Please repeat the records exactly from their first line, finishing at the line containing "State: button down" and including it.

> **Recorded robot episodes**
====
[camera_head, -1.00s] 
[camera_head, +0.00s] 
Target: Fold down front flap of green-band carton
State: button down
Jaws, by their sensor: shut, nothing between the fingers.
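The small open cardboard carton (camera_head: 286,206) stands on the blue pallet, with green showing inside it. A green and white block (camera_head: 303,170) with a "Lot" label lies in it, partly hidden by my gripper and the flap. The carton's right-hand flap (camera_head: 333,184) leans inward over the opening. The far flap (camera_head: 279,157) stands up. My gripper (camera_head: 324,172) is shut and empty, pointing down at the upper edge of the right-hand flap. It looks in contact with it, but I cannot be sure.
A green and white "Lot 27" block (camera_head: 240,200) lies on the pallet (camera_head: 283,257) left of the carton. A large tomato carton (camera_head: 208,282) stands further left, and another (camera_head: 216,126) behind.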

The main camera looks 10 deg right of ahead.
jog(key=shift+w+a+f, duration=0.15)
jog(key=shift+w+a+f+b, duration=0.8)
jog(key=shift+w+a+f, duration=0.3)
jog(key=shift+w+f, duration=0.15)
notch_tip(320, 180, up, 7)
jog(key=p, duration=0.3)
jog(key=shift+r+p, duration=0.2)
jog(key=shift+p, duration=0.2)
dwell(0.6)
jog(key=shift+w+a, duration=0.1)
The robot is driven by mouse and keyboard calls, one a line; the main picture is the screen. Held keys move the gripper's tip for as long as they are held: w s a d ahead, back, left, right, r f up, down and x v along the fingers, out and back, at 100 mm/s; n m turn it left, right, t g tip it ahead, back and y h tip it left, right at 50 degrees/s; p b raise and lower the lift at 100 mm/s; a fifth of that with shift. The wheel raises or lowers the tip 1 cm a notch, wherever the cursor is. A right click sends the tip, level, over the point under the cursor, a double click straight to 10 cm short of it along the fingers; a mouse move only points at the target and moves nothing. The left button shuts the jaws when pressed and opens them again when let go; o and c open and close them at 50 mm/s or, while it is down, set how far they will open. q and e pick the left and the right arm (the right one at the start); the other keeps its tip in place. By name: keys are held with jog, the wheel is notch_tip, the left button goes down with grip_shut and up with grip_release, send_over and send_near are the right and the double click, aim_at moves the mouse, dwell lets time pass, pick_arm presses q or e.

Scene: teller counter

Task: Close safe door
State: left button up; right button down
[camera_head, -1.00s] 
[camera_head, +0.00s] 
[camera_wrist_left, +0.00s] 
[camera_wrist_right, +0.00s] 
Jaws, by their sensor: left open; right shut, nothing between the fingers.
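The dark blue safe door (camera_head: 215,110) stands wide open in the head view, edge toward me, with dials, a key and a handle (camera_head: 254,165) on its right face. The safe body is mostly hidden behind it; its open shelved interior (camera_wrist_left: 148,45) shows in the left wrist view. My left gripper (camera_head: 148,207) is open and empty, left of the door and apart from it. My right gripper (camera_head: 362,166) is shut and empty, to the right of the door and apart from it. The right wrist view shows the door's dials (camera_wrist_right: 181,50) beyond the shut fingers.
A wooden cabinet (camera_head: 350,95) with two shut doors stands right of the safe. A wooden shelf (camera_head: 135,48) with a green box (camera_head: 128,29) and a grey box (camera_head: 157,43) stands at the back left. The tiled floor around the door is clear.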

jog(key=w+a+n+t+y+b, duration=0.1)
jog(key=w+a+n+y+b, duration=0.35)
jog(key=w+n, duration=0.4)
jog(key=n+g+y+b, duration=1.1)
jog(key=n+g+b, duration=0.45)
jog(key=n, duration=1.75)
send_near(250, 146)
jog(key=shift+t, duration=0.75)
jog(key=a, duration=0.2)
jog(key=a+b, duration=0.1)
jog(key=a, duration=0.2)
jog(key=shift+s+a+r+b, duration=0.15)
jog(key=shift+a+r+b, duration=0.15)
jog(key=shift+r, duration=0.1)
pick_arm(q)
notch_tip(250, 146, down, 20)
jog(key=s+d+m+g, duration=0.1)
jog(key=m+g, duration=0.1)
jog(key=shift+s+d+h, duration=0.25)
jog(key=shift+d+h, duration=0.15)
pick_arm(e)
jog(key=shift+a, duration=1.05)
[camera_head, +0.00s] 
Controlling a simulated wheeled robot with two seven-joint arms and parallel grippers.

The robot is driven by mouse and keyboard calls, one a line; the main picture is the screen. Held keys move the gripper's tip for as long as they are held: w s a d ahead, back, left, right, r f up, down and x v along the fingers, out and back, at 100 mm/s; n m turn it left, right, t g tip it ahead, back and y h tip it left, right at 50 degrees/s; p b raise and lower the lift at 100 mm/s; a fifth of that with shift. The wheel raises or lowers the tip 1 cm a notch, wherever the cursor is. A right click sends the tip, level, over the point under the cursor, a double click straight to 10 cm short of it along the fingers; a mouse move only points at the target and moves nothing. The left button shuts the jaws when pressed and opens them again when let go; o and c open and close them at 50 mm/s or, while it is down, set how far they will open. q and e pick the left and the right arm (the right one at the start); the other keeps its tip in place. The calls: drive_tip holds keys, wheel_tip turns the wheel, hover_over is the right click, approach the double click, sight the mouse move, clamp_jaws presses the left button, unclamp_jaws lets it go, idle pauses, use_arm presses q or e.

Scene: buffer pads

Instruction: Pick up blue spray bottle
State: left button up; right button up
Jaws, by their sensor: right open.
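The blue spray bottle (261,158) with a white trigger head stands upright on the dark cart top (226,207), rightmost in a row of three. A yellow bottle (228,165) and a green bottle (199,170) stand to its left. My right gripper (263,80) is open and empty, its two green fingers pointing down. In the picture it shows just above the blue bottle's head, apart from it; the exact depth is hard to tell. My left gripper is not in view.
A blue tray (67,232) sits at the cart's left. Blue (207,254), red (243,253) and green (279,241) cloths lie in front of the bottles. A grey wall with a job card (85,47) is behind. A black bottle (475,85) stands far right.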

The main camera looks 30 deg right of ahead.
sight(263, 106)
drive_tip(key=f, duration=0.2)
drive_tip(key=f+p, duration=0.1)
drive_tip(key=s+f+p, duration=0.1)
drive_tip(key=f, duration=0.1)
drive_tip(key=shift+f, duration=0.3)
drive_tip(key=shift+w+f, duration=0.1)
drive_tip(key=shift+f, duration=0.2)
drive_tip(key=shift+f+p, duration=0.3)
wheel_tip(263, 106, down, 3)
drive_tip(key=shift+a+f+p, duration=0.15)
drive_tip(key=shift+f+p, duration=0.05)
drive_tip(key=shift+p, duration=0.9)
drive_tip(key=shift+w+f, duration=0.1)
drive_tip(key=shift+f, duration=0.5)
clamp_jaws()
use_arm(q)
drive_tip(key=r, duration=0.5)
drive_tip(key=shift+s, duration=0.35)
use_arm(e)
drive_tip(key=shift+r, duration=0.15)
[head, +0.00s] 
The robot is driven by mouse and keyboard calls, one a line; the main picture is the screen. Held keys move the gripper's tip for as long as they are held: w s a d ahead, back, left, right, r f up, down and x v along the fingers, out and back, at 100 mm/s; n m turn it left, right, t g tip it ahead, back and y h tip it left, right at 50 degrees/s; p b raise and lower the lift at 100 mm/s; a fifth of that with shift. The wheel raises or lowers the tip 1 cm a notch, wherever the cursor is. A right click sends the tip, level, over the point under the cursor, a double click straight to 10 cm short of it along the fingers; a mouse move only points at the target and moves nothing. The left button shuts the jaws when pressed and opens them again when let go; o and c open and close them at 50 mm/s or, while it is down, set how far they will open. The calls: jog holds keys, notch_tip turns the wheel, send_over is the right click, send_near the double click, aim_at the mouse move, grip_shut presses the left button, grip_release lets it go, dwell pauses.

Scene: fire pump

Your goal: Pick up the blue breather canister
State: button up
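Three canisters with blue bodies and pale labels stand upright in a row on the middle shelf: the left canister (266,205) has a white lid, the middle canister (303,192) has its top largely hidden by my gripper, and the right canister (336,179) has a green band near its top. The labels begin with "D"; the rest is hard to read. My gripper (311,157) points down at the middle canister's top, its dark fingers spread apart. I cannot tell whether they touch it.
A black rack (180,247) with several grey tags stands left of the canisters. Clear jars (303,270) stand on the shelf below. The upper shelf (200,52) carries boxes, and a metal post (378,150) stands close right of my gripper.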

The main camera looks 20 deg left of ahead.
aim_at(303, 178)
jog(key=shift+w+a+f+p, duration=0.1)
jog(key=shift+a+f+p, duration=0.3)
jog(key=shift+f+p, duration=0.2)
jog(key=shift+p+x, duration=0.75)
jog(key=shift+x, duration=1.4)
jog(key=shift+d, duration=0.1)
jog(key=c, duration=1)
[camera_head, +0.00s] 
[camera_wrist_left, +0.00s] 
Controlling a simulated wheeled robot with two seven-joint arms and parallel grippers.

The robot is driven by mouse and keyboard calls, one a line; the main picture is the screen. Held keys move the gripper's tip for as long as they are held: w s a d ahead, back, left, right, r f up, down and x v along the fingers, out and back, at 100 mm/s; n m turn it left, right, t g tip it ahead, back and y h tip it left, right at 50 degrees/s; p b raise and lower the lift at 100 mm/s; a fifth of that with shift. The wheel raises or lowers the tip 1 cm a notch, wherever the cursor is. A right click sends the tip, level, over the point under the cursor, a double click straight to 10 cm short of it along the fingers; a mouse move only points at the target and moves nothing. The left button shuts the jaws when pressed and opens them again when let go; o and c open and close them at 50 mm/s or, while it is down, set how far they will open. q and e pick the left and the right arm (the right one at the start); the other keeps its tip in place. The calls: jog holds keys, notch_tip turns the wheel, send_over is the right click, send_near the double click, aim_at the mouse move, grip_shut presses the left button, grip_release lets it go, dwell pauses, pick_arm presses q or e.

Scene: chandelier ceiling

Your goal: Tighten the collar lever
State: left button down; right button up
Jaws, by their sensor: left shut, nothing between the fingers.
====
> **SOLUTION TO THE PROBLEM**
[camera_head, -1.00s] 
[camera_head, +0.00s] 
Target: Fold down front flap of green-band carton
State: button down

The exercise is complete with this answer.